What to do: Give every line of the data again, unchanged, but with no pictures.

Given data:
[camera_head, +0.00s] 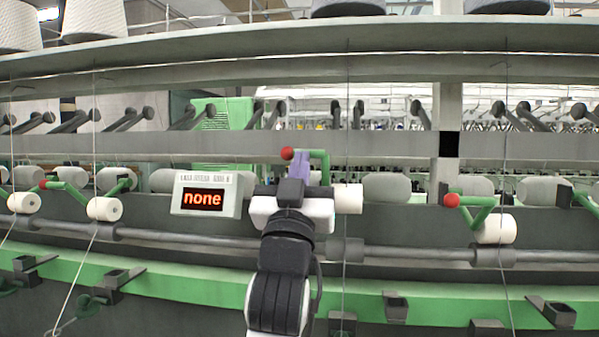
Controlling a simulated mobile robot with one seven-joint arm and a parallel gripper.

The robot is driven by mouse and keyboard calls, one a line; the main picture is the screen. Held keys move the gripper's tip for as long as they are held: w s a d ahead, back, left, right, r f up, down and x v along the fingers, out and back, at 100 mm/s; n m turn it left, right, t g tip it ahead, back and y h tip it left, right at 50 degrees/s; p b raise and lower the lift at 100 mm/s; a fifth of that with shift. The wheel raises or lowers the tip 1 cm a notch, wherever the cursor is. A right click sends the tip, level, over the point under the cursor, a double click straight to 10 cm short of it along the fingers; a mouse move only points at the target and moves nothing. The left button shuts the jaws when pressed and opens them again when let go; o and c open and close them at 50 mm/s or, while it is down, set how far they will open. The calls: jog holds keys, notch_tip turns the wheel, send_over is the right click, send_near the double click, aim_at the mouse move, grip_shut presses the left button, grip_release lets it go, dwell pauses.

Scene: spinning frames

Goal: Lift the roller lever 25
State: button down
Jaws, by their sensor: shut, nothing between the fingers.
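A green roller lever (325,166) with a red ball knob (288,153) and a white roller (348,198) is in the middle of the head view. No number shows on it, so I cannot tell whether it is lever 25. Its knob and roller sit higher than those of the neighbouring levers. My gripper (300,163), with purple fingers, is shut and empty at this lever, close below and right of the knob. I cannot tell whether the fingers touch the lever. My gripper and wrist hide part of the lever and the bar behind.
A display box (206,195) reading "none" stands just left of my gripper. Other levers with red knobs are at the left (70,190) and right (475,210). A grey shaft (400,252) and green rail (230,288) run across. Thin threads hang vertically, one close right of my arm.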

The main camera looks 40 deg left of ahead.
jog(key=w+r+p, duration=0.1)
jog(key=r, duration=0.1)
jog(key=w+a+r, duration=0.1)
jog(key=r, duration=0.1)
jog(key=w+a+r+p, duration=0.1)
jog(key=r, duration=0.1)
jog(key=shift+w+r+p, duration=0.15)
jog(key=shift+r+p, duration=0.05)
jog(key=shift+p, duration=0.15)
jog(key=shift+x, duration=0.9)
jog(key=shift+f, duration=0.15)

Problem solution:
[camera_head, +0.00s] 
Controlling a simulated mobile robot with one seven-joint arm and a parallel gripper.

The robot is driven by mouse and keyboard calls, one a line; the main picture is the screen. Held keys move the gripper's tip for as long as they are held: w s a d ahead, back, left, right, r f up, down and x v along the fingers, out and back, at 100 mm/s; n m turn it left, right, t g tip it ahead, back and y h tip it left, right at 50 degrees/s; p b raise and lower the lift at 100 mm/s; a fifth of that with shift. The wheel raises or lowers the tip 1 cm a notch, wherever the cursor is. A right click sends the tip, level, over the point under the cursor, a double click straight to 10 cm short of it along the fingers; a mouse move only points at the target and moves nothing. The left button shuts the jaws when pressed and opens them again when let go; o and c open and close them at 50 mm/s or, while it is down, set how far they will open. The calls: jog holds keys, notch_tip turns the wheel, send_over is the right click, send_near the double click, aim_at the mouse move, grip_shut presses the left button, grip_release lets it go, dwell pauses.

Scene: spinning frames

Goal: Lift the roller lever 25
State: button down
Jaws, by their sensor: shut, nothing between the fingers.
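A green roller lever (325,166) with a red ball knob (288,153) and a white roller (348,198) is in the middle of the head view. No number shows on it, so I cannot tell whether it is lever 25. Its knob and roller sit higher than those of the neighbouring levers. My gripper (300,163), with purple fingers, is shut and empty at this lever, close below and right of the knob. I cannot tell whether the fingers touch the lever. My gripper and wrist hide part of the lever and the bar behind.
A display box (206,195) reading "none" stands just left of my gripper. Other levers with red knobs are at the left (70,190) and right (475,210). A grey shaft (400,252) and green rail (230,288) run across. Thin threads hang vertically, one close right of my arm.

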The main camera looks 40 deg left of ahead.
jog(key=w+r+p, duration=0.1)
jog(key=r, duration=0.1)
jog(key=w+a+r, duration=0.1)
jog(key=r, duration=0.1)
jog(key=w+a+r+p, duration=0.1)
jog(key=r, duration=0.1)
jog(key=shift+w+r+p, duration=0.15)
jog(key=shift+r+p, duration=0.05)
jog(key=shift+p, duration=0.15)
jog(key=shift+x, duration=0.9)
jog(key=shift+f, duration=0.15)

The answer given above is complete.